> _Records_:
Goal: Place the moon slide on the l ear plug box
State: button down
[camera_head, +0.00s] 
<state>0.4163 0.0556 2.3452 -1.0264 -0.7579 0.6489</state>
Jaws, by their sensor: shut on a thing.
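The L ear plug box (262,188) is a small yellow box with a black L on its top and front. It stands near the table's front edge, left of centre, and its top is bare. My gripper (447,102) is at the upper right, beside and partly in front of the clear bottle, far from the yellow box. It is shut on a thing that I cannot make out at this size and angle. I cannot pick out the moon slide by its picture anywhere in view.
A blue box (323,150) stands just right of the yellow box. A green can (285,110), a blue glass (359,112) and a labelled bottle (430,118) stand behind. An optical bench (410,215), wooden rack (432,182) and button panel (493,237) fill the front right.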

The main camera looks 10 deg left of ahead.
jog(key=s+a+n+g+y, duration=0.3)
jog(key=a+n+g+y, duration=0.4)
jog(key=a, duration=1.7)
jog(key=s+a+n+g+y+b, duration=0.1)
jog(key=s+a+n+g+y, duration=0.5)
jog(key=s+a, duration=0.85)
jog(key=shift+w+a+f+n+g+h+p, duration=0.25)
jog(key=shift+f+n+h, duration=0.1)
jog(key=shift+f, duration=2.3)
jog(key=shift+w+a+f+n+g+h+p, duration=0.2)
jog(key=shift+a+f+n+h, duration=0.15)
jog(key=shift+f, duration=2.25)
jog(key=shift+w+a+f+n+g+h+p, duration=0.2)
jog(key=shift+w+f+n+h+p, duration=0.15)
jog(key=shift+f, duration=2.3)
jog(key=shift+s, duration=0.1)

==

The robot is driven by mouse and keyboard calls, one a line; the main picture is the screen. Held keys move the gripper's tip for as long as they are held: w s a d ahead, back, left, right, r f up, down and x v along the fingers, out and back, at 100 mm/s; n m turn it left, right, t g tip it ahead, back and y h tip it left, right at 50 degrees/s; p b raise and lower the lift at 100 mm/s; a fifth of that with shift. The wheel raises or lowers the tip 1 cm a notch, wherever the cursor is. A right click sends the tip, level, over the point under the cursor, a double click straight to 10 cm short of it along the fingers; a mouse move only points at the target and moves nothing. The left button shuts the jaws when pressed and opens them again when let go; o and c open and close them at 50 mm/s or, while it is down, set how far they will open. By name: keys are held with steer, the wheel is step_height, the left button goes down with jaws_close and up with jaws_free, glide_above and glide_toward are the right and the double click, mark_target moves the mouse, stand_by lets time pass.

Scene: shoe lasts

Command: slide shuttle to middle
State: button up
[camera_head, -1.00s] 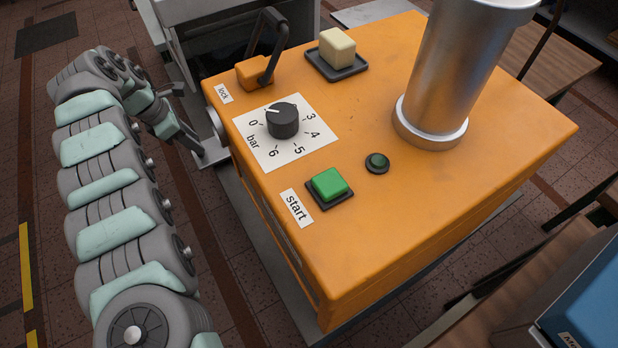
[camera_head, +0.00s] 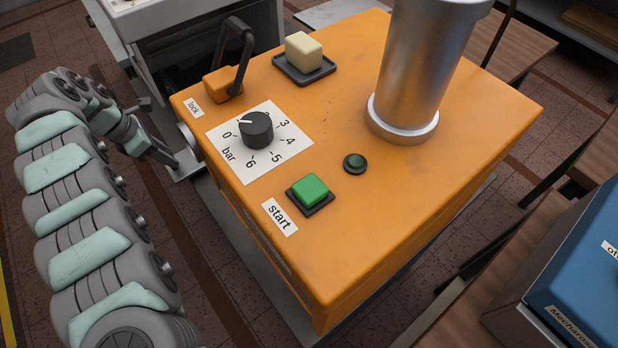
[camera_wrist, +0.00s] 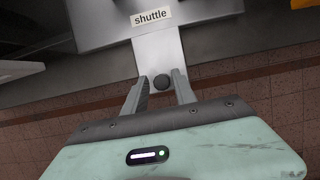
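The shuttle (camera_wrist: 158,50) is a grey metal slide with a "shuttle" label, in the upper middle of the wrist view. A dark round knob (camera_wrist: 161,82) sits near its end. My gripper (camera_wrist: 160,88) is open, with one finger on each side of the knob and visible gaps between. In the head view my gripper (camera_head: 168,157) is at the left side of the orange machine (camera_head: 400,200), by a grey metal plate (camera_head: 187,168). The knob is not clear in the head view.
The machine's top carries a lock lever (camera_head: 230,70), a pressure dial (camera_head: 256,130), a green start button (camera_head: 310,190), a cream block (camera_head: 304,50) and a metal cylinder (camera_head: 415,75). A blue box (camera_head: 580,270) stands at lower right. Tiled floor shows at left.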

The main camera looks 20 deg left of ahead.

> _Stated task_: Without the pictures, give again exactly the lines above starting at the line containing "[camera_head, -1.00s]" and ending at the line containing "The main camera looks 20 deg left of ahead.".

> _Exercise answer_:
[camera_head, -1.00s] 
[camera_head, +0.00s] 
[camera_wrist, +0.00s] 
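The shuttle (camera_wrist: 158,50) is a grey metal slide with a "shuttle" label, in the upper middle of the wrist view. A dark round knob (camera_wrist: 161,82) sits near its end. My gripper (camera_wrist: 160,88) is open, with one finger on each side of the knob and visible gaps between. In the head view my gripper (camera_head: 168,157) is at the left side of the orange machine (camera_head: 400,200), by a grey metal plate (camera_head: 187,168). The knob is not clear in the head view.
The machine's top carries a lock lever (camera_head: 230,70), a pressure dial (camera_head: 256,130), a green start button (camera_head: 310,190), a cream block (camera_head: 304,50) and a metal cylinder (camera_head: 415,75). A blue box (camera_head: 580,270) stands at lower right. Tiled floor shows at left.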

The main camera looks 20 deg left of ahead.

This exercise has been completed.